Kegiatan tersebut mengakibatkan Indonesia mengalami kerugian ekonomi yang cukup besar. Setiap tahun negara dirugikan 4 milyar dollar Amerika Serikat (AS) akibat penangkapan ikan ilegal yang dilakukan oleh nelayan asing. Di sisi lain, jumlah anggota keluarga nelayan Indonesia yang masih berada dalam kondisi miskin ada sekitar 20 juta orang. Selain karena lemahnya pengawasan instansi terkait, hal itu tak lepas dari kian agresifnya nelayan asing menjelajahi perairan Indonesia dengan dukungan kapal dan alat tangkap memadai. Bahkan, belakangan, pencurian ikan melebar ke tindak penyelundupan. Modusnya, hasil tangkapan nelayan asing tersebut diselundupkan kembali ke wilayah RI, seperti yang marak terjadi di Kalimantan Barat.

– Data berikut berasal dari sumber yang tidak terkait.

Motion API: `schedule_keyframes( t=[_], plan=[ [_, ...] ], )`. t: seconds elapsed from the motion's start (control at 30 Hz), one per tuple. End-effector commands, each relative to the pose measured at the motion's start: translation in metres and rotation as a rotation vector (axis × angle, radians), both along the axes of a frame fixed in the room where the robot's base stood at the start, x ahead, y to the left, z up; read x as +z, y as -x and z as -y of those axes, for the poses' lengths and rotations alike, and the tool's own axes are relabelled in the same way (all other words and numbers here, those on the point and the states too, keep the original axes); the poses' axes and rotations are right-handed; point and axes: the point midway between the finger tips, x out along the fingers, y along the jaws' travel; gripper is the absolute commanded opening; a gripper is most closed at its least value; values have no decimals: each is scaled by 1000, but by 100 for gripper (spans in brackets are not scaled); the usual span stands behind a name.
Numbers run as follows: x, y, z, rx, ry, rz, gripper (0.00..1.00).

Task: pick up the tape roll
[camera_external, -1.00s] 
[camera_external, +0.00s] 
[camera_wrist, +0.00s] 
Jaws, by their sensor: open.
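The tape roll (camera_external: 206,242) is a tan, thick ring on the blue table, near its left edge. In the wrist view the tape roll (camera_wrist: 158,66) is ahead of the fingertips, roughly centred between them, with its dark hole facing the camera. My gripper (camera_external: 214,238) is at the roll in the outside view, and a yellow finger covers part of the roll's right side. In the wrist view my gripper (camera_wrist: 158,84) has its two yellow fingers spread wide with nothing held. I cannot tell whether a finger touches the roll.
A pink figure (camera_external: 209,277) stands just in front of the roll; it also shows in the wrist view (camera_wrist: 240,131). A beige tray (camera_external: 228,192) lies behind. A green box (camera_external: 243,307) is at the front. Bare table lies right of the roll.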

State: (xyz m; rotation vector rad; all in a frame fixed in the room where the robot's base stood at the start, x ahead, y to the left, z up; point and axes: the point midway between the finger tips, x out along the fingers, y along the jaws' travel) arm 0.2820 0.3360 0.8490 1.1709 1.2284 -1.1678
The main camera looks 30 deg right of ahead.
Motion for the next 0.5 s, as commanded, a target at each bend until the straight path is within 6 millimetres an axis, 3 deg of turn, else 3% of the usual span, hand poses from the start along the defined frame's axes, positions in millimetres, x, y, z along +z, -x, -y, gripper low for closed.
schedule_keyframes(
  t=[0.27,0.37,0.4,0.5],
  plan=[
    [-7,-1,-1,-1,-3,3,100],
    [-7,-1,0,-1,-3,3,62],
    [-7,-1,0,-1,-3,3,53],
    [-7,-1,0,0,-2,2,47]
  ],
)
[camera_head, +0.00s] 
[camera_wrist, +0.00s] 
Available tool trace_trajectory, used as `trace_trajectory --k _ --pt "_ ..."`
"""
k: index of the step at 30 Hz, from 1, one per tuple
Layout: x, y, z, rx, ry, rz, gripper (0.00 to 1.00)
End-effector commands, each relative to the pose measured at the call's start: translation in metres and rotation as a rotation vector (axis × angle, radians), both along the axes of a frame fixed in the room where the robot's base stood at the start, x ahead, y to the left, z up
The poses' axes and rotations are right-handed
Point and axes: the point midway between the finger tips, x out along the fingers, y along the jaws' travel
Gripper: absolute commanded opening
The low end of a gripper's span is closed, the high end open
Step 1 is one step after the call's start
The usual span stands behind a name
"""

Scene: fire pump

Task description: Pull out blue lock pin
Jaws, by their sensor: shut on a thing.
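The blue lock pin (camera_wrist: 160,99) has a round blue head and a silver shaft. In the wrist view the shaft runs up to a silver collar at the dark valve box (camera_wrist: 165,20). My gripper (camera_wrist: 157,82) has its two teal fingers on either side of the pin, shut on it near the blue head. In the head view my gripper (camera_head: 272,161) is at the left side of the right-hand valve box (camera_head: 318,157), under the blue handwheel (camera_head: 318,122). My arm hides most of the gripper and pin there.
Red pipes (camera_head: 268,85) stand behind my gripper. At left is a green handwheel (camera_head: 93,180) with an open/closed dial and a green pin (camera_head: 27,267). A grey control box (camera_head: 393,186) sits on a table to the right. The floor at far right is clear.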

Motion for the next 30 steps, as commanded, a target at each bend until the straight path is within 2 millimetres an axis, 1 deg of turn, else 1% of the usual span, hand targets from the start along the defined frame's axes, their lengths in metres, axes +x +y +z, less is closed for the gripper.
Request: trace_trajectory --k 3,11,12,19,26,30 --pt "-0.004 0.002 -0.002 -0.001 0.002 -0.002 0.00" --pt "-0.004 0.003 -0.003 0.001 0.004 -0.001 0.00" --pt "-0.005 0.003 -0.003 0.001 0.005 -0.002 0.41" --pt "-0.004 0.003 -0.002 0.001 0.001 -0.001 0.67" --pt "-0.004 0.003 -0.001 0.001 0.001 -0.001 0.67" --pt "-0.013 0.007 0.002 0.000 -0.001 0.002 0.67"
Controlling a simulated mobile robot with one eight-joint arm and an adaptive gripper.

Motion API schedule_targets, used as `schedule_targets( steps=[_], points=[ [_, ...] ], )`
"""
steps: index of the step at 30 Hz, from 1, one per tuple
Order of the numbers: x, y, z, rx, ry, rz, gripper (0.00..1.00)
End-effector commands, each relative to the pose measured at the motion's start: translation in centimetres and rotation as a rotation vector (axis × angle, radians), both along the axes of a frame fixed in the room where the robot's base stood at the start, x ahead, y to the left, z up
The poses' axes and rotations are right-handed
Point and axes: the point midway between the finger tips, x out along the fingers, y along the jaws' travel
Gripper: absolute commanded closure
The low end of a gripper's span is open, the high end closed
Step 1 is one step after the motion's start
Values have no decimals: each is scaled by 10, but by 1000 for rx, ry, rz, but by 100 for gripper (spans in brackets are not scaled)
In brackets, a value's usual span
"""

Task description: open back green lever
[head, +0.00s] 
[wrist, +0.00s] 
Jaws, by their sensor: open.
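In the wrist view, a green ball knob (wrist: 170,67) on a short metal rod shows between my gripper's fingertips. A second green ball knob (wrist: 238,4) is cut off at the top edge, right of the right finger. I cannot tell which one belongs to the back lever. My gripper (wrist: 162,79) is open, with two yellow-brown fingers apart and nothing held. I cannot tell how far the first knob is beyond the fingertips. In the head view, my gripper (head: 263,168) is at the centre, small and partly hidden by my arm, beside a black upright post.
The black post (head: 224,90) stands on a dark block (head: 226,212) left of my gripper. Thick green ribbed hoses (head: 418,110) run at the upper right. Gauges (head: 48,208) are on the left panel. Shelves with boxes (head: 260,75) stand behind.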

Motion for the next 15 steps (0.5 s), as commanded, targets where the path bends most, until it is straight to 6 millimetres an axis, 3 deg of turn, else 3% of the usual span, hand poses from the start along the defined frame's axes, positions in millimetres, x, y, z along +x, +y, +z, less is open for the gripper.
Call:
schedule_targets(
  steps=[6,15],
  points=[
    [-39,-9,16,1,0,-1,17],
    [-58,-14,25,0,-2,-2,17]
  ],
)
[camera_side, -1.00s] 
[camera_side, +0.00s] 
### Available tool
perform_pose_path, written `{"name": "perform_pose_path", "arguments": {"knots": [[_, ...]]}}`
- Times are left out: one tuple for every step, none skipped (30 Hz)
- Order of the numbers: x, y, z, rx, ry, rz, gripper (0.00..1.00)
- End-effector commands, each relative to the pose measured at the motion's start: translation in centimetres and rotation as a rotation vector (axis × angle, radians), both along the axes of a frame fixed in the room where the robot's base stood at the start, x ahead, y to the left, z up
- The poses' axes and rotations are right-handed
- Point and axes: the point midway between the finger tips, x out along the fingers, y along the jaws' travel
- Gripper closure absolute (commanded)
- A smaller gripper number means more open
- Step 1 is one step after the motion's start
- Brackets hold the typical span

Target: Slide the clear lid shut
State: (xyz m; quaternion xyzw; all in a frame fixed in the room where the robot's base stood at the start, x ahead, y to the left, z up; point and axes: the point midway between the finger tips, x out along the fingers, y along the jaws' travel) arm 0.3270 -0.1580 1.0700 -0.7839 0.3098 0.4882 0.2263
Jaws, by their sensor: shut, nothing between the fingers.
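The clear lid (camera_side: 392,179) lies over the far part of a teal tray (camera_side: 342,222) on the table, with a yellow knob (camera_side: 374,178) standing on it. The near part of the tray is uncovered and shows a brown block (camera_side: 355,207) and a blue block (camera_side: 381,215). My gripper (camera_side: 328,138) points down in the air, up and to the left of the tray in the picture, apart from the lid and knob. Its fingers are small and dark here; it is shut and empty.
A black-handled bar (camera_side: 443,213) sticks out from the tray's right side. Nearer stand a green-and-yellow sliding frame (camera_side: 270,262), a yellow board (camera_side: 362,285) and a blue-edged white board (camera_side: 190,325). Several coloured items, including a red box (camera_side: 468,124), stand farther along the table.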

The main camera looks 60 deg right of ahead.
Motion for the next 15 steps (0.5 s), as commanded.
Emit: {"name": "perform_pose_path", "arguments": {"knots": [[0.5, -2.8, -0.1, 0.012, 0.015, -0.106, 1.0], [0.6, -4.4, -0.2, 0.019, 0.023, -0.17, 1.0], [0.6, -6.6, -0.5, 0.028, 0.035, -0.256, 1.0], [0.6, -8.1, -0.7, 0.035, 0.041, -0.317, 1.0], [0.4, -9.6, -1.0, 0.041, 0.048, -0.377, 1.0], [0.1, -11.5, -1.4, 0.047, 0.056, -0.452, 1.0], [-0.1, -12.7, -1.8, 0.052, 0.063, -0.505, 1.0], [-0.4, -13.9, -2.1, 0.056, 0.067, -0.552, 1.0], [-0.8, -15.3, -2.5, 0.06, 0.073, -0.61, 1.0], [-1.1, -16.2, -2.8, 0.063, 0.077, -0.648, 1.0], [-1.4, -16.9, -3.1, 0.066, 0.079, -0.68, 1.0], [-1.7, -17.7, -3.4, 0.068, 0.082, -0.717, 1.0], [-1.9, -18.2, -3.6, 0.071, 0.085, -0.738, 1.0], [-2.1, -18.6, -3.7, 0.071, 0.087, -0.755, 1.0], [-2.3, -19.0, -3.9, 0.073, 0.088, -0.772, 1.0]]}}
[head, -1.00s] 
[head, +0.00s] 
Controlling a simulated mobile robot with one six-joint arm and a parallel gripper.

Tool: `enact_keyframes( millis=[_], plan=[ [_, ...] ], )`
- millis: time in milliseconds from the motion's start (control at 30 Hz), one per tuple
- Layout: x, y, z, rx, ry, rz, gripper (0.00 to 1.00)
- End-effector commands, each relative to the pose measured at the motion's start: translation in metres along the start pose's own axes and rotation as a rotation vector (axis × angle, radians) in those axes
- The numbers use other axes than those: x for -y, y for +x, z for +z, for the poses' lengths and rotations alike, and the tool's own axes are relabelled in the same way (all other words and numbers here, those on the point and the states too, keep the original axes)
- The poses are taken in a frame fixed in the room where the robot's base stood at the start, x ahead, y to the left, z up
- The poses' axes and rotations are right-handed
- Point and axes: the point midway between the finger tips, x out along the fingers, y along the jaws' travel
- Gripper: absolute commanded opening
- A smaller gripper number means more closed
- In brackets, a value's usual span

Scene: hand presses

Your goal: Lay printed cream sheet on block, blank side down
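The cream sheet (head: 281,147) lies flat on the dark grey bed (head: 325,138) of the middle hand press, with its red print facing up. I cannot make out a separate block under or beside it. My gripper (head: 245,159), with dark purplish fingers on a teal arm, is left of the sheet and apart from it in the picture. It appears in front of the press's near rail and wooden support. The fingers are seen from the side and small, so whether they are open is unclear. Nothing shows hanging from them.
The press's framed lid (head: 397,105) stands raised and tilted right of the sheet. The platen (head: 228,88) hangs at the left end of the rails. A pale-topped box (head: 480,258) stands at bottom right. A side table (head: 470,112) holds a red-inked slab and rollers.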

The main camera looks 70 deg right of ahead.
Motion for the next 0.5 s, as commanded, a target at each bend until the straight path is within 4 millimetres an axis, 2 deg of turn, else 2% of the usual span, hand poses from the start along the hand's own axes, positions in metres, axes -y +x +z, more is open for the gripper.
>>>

Hal inilah yang melatarbelakangi penulis untuk untuk menulis sebuah karya tulis tentang pengaruh penangkapan ikan secara illegal (perikanan ilegal)  terhadap kelangsungan hidup masyarakat nelayan lokal.

1.2 Rumusan Masalah
Berdasarkan latar belakang di atas, maka rumusan masalah dalam penelitian ini adalah :
1.      Apakah pengaruh perikanan ilegal oleh kapal asing terhadap kelangsungan hidup nelayan lokal ?
2.      Bagaimanakah cara mengurangi praktik perikanan ilegal di Indonesia ?
.
1.2  Tujuan
Adapun tujuan dalam penelitian ini adalah :
1.      Untuk mengetahui pengaruh perikanan ilegal oleh kapal asing terhadap kelangsungan hidup nelayan lokal.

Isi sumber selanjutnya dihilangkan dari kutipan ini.